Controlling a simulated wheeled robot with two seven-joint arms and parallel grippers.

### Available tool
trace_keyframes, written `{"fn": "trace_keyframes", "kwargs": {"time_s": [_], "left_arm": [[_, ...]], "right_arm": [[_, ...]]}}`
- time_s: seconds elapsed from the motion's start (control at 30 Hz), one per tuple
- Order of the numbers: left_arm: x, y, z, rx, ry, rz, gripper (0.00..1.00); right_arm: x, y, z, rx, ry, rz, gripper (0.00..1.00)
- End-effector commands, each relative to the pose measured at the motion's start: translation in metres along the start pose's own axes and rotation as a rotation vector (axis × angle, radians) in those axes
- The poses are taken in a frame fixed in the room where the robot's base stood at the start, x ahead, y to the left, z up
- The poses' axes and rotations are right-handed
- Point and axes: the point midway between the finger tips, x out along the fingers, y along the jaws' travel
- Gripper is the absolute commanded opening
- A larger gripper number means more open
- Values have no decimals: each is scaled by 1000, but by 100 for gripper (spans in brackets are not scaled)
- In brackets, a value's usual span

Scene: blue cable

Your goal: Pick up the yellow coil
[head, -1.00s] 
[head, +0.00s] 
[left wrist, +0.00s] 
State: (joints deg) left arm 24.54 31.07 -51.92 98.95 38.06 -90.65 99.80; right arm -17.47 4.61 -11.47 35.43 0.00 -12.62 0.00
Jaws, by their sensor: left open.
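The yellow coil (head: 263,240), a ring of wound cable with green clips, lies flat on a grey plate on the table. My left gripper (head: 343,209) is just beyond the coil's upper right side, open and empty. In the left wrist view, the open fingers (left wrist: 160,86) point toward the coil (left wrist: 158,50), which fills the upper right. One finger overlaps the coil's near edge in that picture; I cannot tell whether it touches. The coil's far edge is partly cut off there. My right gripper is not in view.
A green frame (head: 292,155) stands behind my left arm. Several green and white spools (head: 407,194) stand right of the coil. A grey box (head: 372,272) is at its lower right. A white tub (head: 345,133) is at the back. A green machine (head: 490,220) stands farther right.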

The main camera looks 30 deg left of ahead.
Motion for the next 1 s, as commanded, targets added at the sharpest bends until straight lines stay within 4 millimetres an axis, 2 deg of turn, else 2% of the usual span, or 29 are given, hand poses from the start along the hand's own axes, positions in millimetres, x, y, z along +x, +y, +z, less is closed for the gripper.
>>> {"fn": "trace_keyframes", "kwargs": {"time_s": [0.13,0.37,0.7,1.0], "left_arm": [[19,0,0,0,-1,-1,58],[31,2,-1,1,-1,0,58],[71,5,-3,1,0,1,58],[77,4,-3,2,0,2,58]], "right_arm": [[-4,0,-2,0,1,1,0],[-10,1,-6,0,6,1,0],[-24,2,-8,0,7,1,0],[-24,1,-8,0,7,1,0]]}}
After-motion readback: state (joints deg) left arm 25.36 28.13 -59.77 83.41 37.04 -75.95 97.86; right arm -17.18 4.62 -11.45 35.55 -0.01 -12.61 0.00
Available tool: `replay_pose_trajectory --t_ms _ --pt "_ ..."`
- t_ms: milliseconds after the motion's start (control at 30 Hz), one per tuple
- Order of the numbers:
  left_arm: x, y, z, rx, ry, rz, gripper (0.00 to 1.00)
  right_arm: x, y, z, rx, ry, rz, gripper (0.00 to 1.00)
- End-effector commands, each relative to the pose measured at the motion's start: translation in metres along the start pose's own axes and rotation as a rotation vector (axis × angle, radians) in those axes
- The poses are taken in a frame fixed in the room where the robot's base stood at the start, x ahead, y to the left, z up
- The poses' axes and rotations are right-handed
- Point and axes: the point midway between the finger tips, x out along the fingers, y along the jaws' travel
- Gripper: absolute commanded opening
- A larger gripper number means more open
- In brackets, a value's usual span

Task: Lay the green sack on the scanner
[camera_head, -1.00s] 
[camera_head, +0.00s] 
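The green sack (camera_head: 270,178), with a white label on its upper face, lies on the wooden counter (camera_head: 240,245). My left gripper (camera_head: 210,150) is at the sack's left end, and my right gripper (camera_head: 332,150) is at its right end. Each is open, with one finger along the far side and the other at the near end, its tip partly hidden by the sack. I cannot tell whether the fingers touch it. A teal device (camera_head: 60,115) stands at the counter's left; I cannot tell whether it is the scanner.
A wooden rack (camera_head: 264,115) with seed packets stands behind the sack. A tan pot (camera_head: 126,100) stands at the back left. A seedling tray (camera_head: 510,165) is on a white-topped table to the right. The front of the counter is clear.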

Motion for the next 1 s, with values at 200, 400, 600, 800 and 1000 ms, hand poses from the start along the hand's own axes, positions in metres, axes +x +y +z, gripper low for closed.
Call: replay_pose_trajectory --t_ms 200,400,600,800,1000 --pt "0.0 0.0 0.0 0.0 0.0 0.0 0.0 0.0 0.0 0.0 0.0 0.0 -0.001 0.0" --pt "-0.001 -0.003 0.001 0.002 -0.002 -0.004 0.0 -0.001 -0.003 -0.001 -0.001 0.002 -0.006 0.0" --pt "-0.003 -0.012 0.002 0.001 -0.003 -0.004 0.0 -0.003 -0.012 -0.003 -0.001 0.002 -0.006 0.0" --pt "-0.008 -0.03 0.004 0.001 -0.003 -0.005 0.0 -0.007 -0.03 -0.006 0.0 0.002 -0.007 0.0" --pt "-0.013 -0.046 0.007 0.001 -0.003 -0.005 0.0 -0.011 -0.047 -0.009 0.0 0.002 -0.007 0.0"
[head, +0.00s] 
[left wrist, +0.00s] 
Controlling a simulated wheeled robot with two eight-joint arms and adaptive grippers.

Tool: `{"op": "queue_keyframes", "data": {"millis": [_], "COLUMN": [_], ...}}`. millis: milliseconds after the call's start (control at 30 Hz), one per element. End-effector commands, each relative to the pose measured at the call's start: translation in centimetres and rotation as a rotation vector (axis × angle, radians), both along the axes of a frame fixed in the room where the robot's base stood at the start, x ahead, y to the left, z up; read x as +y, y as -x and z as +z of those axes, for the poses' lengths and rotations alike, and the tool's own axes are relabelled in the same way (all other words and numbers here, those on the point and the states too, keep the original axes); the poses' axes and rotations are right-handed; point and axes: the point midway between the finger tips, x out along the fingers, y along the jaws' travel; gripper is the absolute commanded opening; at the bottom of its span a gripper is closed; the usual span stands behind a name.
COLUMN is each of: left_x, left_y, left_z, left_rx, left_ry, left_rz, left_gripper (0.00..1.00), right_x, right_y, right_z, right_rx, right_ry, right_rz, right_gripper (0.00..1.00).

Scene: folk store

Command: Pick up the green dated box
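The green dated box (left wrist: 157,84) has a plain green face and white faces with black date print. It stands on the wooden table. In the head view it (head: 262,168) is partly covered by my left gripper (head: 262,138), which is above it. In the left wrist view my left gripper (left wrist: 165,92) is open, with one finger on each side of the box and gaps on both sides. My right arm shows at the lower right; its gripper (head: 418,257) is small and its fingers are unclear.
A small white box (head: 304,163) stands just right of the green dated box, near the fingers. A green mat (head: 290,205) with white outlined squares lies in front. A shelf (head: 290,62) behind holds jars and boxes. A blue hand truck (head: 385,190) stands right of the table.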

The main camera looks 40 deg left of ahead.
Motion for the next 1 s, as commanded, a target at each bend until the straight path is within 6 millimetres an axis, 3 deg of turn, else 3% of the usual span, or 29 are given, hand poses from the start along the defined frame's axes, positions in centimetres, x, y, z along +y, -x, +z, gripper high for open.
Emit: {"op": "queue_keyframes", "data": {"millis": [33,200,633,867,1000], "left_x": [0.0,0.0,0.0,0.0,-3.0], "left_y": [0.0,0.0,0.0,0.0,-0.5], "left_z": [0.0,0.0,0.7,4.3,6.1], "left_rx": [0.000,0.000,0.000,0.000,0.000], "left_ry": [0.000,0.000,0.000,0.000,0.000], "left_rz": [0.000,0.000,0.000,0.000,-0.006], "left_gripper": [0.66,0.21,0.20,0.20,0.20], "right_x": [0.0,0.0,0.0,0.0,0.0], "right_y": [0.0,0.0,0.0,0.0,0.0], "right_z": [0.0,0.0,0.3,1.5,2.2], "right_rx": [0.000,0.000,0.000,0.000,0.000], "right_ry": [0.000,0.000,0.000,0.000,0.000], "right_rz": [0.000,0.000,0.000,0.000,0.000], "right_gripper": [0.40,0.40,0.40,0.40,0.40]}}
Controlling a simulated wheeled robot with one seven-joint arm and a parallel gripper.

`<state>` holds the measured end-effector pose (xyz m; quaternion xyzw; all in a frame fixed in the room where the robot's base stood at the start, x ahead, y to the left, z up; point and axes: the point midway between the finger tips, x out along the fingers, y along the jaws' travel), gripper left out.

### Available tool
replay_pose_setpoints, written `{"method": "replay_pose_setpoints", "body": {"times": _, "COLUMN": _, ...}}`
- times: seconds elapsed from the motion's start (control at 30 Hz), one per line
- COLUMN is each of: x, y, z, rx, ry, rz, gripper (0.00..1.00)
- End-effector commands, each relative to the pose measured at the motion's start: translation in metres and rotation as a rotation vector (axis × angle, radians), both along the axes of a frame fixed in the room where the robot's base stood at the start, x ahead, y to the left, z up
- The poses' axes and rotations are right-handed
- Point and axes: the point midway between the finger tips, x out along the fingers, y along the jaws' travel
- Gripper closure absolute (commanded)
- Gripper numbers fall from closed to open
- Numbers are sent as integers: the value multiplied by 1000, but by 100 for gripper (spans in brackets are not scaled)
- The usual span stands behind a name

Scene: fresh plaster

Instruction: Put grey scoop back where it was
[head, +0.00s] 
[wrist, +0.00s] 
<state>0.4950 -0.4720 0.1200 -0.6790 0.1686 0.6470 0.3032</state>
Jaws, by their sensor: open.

········

- EXERCISE:
Look through the entries above and quote exactly the lines from the line with "[head, -1.00s]" to the line with "State: (joints deg)", counting both of those lines.

- REPLY:
[head, -1.00s] 
[head, +0.00s] 
[left wrist, +0.00s] 
State: (joints deg) left arm 24.54 31.07 -51.92 98.95 38.06 -90.65 99.80; right arm -17.47 4.61 -11.47 35.43 0.00 -12.62 0.00

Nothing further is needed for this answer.